Sistematika pembahasan dalam tafsirnya sebagai berikut: Pertama, mencantumkan teks ayat yang akan ditafsirkan; kedua, memberi komentar arti kosa kata yang rumit termausk i’rabnya. Ketiga, mengemukakan perbedaan qiraat. Keempat, menyajikan pendapat para ulama mengenai ayat tersebut. Kadang disebut jelas nama ulamanya, kadang hanya memakai kata “qila” (dikatakan). Pada bagian inilah diskusi seru terjadi. Tidak jarang Imam al-Qurthubi mengungkap masalah yang muncul dalam pembahasan ayat, lantas beliau mengajukan pendapatnya sendiri (“qultu”). Beliau juga mencantumkan hadis-hadis sebagai pendukung penafsirannya lengkap dengan periwayatannya (ini jarang dilakukan kitab tafsir lainnya). Namun beliau membatasi diri menampilkan kisah atau cerita umat terdahulu. Beliau lebih fokus pada pembahasan hukum.
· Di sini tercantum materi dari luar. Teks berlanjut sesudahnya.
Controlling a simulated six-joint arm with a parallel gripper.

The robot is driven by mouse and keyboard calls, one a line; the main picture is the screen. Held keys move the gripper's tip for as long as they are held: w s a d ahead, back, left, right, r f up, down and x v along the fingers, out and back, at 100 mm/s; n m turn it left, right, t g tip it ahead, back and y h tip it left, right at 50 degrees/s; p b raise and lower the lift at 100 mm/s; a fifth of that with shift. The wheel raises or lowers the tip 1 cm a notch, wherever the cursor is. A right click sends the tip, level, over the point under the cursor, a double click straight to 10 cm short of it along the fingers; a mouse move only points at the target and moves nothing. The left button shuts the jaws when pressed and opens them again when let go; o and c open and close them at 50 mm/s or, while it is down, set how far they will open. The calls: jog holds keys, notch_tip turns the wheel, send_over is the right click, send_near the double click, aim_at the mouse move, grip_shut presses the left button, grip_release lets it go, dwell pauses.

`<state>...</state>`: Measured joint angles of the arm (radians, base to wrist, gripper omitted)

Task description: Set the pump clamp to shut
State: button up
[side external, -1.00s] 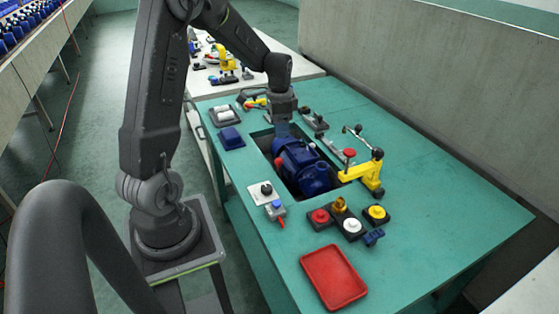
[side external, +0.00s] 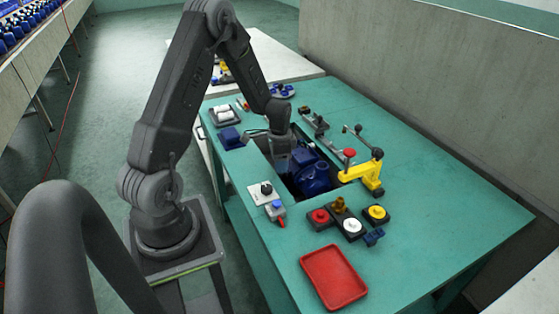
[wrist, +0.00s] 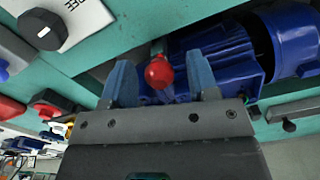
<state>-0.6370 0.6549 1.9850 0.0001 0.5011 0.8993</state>
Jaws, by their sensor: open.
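The blue pump (side external: 316,180) lies in a dark cutout in the green bench; it fills the upper right of the wrist view (wrist: 225,60). A red ball knob (wrist: 159,73) shows at the pump's side in the wrist view, between the two blue fingers of my gripper (wrist: 158,68). The fingers stand apart, and I see no clear contact with the knob. My gripper (side external: 284,160) is low over the pump's far left end in the side view and hides part of it. I cannot tell the clamp's position, as its body is mostly hidden.
A yellow fixture with a black ball (side external: 362,172) stands right of the pump. A white switch plate (side external: 264,193), several buttons (side external: 351,226) and a red tray (side external: 333,277) lie nearer the camera. The bench's right side is clear.

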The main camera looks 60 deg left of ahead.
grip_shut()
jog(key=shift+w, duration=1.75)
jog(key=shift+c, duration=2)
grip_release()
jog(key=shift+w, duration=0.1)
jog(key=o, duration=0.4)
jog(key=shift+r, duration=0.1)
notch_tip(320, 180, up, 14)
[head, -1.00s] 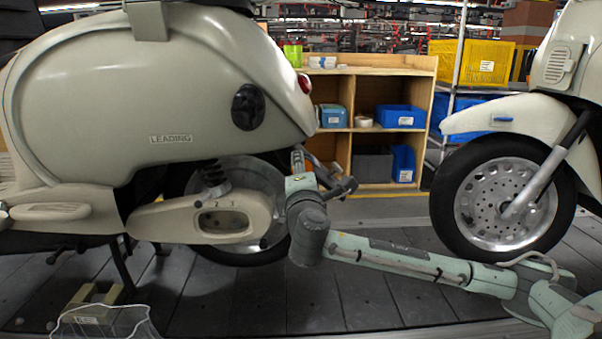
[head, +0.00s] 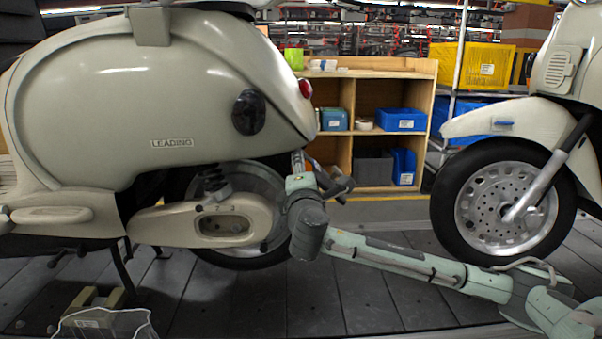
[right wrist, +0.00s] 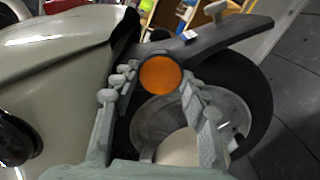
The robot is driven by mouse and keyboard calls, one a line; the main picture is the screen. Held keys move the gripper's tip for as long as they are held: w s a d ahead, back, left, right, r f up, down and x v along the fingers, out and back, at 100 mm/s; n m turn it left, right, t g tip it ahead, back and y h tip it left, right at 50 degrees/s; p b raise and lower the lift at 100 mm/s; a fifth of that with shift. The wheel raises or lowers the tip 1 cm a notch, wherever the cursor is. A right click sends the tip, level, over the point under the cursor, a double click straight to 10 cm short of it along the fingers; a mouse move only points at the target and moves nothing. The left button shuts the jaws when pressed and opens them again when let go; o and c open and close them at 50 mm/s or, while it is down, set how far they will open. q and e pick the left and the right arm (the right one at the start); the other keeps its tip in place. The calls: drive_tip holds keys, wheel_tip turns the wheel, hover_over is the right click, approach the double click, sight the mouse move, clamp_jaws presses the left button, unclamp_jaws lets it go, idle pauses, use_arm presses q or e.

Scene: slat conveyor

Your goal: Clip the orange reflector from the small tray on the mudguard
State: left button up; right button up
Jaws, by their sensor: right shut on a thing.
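The round orange reflector (right wrist: 160,75) is between the fingertips of my right gripper (right wrist: 161,83) in the right wrist view. The gripper is shut on it. The dark curved mudguard (right wrist: 232,35) is right behind the reflector, over the scooter's rear wheel; I cannot tell whether the reflector touches it. In the head view my right arm reaches in from the right, and its hand (head: 298,163) is low behind the left scooter's tail, beside the mudguard (head: 338,185). The reflector is not discernible there. My left gripper is not in view. I cannot make out the small tray.
The cream scooter (head: 160,85) fills the left of the head view. A second scooter's front wheel (head: 470,190) stands at the right. A wooden shelf (head: 345,175) with blue bins (head: 400,118) stands behind. The dark slats (head: 385,300) between the scooters are clear apart from my arm.

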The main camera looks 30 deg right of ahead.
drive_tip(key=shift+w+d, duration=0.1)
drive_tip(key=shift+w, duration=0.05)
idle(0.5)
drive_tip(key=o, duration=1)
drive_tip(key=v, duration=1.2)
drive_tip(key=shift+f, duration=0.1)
Dalam muqaddimah tafsirnya dijelaskan panjang lebar soal visi beliau sebagai mufassir, langkah-langkah yang beliau lakukan, bagaimana membaca al-Qur’an, penjelasan mengenai qiraat, mushaf utsmani dan lainnya. Saya sarankan untuk membaca terlebih dahulu bagian muqaddimah ini sebelum menyimak kandungan/isi tafsir beliau. Seddaapp rasanya!
Ini saya cuplik nasehat Imam al-Qurthubi untuk kita semua para pelajar yang mencintai al-Qur’an:
“Jadi, mereka yang mengenal al-Qur’an dan mencari pemahaman akan al-Qur’an harus senantiasa bertakwa pada Allah dan bersikap tulus ikhlas. Kalau mereka merasa melakukan sesuatu yang tidak disukai Allah, cepat-cepatlah memohon ampunanNya. Mereka yang paham al-Qur’an harus menjaga diri mereka lebih dari yang lain, karena mereka memiliki ganjaran yang orang lain tidak mendapatkannya.”
Selanjutnya Imam al-Qurthubi memberi peringatan agar tidak pamer mentang-mentang suaranya bagus saat membaca al-Qur’an, atau ilmunya selangit ttg al-Qur’an sehingga ingin dikenal sebagai qari’ atau ahli al-Qur’an, atau merasa paling paham mengenai ayat Allah.
Intinya, Imam dari Cordoba ini menasehati kita untuk tulus ikhlas saat belajar, berinteraksi dan mengamalkan al-Qur’an.